Berbagai instansi dinilai berlomba-lomba memberikan pernyataan terkait dengan hilangnya AirAsia QZ8501 dan "memanfaatkan" insiden ini untuk unjuk eksistensi.
Dosen Ilmu Komunikasi Fakultas Hukum dan Komunikasi Unika Soegijapranata Algooth Putranto menilai fenomena berebutnya berbagai pihak di pemerintahan tampil bicara dalam kasus Air Asia menunjukkan tidak paham komunikasi krisis.
"Padahal sudah membentuk crisis center. Semua terpusat. Lha ini tentara, polisi, aparat sipil berlomba ikut berbicara. Harusnya mereka malu dengan AirAsia yang langsung menunjuk Tony Fernandes sebagai narasumber tunggal," ujarnya, Selasa (30/12).
Dalam komunikasi krisis, ujarnya, setelah membentuk crisis center sudah wajib ditunjuk seorang juru bicara yang bertugas mengelola akurasi dan konsistensi pesan yang merespons seluruh kebutuhan informasi internal dan eksternal.
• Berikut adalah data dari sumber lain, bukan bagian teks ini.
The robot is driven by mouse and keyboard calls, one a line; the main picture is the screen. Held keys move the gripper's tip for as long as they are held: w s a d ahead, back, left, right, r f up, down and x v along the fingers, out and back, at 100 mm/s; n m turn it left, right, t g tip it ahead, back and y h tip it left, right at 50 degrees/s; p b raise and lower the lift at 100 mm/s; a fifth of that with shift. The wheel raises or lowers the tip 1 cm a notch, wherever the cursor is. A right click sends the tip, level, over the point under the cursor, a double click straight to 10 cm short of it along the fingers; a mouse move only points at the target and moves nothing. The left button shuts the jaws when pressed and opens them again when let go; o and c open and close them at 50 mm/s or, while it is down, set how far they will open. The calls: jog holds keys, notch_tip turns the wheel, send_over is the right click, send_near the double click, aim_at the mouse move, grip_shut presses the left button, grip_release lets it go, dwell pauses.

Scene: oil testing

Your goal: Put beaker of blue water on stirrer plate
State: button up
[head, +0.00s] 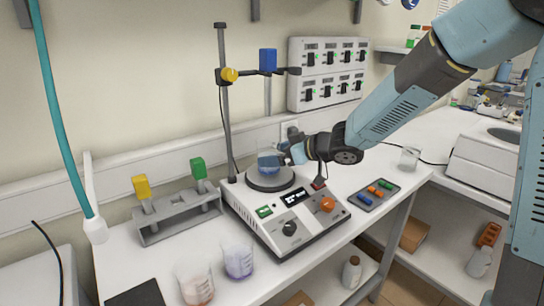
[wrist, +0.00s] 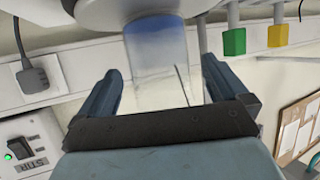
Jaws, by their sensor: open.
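The beaker of blue water (head: 269,161) stands upright on the round stirrer plate (head: 268,182) in the head view. My gripper (head: 288,151) is just to the right of the beaker at about its height. The wrist view is upside down. There the beaker (wrist: 156,50) has its blue base against the plate (wrist: 105,12), which is partly cut off by the top edge. My gripper (wrist: 161,68) is open there, with one finger on each side of the beaker's clear upper part and visible gaps between.
A stand rod (head: 224,105) with a blue-topped clamped probe (head: 267,62) rises behind the plate. A tube rack (head: 178,215) is at left. Two beakers, one reddish (head: 197,284) and one purple-blue (head: 238,261), stand in front. A small tray (head: 374,195) lies right of the stirrer.

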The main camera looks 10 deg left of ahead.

"Dalam hal ini Ketua Basarnas wajib dipuji karena konsisten menanggapi pertanyaan media. Dalam sesi konferensi pers dia terlihat tidak merasa perlu menjawab pertanyaan yang menyebabkan timbulnya spekulasi dan memilih mengumpulkan fakta yang ada," ujarnya.
Algooth membandingkan dengan kecelakaan-kecelakaan pesawat yang terjadi pada pesawat militer. Satu contoh nyata adalah tragedi Hercules C-130 TNI AU yang jatuh di Magetan, Jawa Timur. Seluruh aparat sipil dan militer dapat kompak mengunci mulut.
"Padahal saat itu, pesawat tersebut membawa penumpang sipil yaitu perempuan dan anak-anak. Saat itu media kesulitan mendapatkan pernyataan. Semua kompak diam dan patuh sumber informasi adalah Mabes TNI AU. Kali ini terasa janggal," lanjutnya.